Die folgenden fünf Beiträge gehören dem Teil II des Bandes an, der mit „Erziehungs- und Bildungskonzepte der Fremdbetreuung“ überschrieben ist. In diesem Teil geht es um Bindungsbeziehungen, Migration und soziale Ungleichheit sowie um Fürsorgeerziehung und die moderne Konstruktion des Kindeswohls. Der erste Beitrag von L. Ahnert, T. Eckstein-Madry und B. Supper widmet sich der entwicklungspsychologischen Thematisierung der Bindungsbeziehungen, die in der zweiten Hälfte des 20. Jahrhunderts die moralisch-ideologischen Debatten zu Wohl und Wehe der Fremdbetreuung von Kleinkindern vermutlich am nachhaltigsten beeinflusst hat. Mit einem differenzierenden Blick sowie in Abgrenzung zu den historischen Bindungstheorien, stellen die Autorinnen neuere Forschungsbefunde zu Bindungsbeziehungen zwischen Kindern und ihren Müttern sowie vergleichend zu Personen in pädagogischen Settings der Fremdbetreuung vor (Erzieherinnen und Tagesmütter). Der Beitrag von T. Betz hingegen greift die unbefriedigende Befundlage zu sozialen Ungleichheiten im Vorschulalter auf und diskutiert daran anknüpfend anhand von strukturellen und diskursiven Beispielanalysen zukünftige Forschungsfragen und -probleme. Sie insistiert dabei auf die Berücksichtigung der Intersektionalität von Ungleichheitsdimensionen wie Geschlecht, sozialer und ethnischer Herkunft und betont ferner die Notwendigkeit, politische Diskurse stärker für soziologische und migrationstheoretische Wissensbestände zu sensibilisieren. K. A. Chassé wiederum widmet sich ausgehend von der neuzeitlichen Konstruktion der Kindheit einer historischen Einbettung der programmatischen Formel des Kindeswohls. Die Ankoppelung an die Geschichte der Fürsorgeerziehung führt den Beitrag dann von autoritär-disziplinierender und hoheitlich-eingreifender Fürsorge zur zeitgenössischen Jugendfürsorge als Angebot und Dienstleistung sowie zu den multi-institutionell organisierten „Präventionsketten“ gegenwärtiger Bestrebungen zum Kinderschutz.

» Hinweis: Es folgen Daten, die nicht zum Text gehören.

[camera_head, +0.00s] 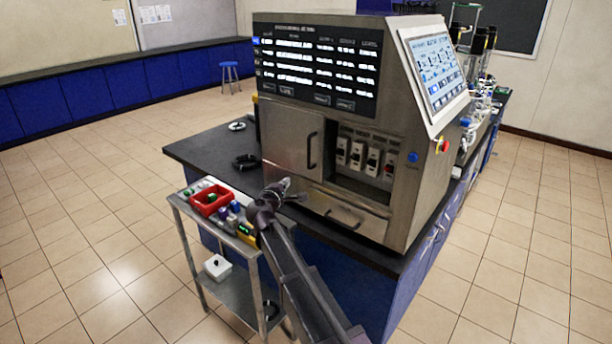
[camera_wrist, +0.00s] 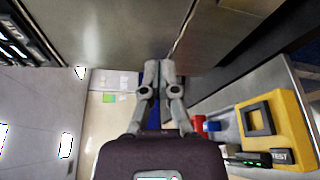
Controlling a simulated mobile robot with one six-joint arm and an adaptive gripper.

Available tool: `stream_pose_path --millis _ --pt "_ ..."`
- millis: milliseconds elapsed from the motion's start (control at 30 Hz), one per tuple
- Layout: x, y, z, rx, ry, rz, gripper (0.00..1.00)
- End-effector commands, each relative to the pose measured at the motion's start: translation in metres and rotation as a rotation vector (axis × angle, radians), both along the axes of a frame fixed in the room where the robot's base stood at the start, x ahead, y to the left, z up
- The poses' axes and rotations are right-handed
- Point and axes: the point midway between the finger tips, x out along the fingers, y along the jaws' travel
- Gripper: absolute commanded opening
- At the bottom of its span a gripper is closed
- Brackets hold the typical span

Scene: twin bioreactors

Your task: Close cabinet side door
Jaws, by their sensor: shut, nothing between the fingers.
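The steel cabinet (camera_head: 432,180) stands on the black-topped bench. Its front has a flat grey door panel (camera_head: 283,135) with a black vertical bar handle (camera_head: 311,150). I cannot tell whether this panel sits flush. To its right is an uncovered bay with several pump-like units (camera_head: 358,155). My gripper (camera_head: 285,184) is below the door panel, near the cabinet's lower left corner. In the wrist view my gripper (camera_wrist: 159,70) has its fingers together and empty, close to a bare metal surface (camera_wrist: 100,28) with a seam beside it. Contact cannot be told.
A metal cart (camera_head: 233,282) stands in front of the bench, holding a red tray (camera_head: 208,199), small bottles and a yellow device (camera_head: 247,235); the device also shows in the wrist view (camera_wrist: 290,118). Cables lie on the bench (camera_head: 196,152). The tiled floor at left is clear.

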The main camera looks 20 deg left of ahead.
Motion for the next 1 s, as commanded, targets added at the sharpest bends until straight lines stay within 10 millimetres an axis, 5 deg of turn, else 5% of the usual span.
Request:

Der Teil III mit dem Titel „Kulturen der Fremdbetreuung aus historischer Perspektive“ komplettiert mit weiteren acht Beiträgen den Sammelband. Die Beiträge untersuchen historisch und zum Teil diskursanalytisch eine große Zahl spezieller und zum Teil in der Fürsorgegeschichte sehr sensibler Themen, vor allem – anders als in den Teilen I und II – unfreiwilliger Fremdbetreuung von Kindern. Es handelt sich um im Band nicht chronologisch angeordnete Untersuchungsbeispiele aus Deutschland, Italien und Österreich. Sie gelten den Waisenhäusern für „Jaunerkinder“ aus der Zeit der Aufklärung (DE, der Autorin I. Ritzmann), der normierenden Fürsorgepolitik für nichteheliche (Findel-) Kinder im 19. Jh. (AU, M. Hilber), der naturalistisch verklärten koedukativen Pädagogik der Landerziehungsheime auf der Schwelle zum 20. Jh. (DE, S. Andresen) oder dem gesellschaftlichen Reformprojekt des sozialdemokratischen Wiens nach dem Ersten Weltkrieg (AU, G. Wolfgruber). Hinzu kommen Untersuchungen zu Fürsorgeheimen im Nationalsozialismus (DE, K. Dietzel), zur Heimerziehung in der zweiten Hälfte des 20. Jh. (AU, H. Schreiber), zum Reformprojekt der Schülerschule gegen die durch die Schule perpetuierten sozialen Machtstrukturen in den 1950er und 60er Jahren (IT, M. Ralser u. B. Sauer) sowie eingangs des Teil III zum politischen Diskurs zu Müttererwerbstätigkeit und Personalmangel im Elementarbereich der Gegenwart (AU, J. Seyss-Inquart).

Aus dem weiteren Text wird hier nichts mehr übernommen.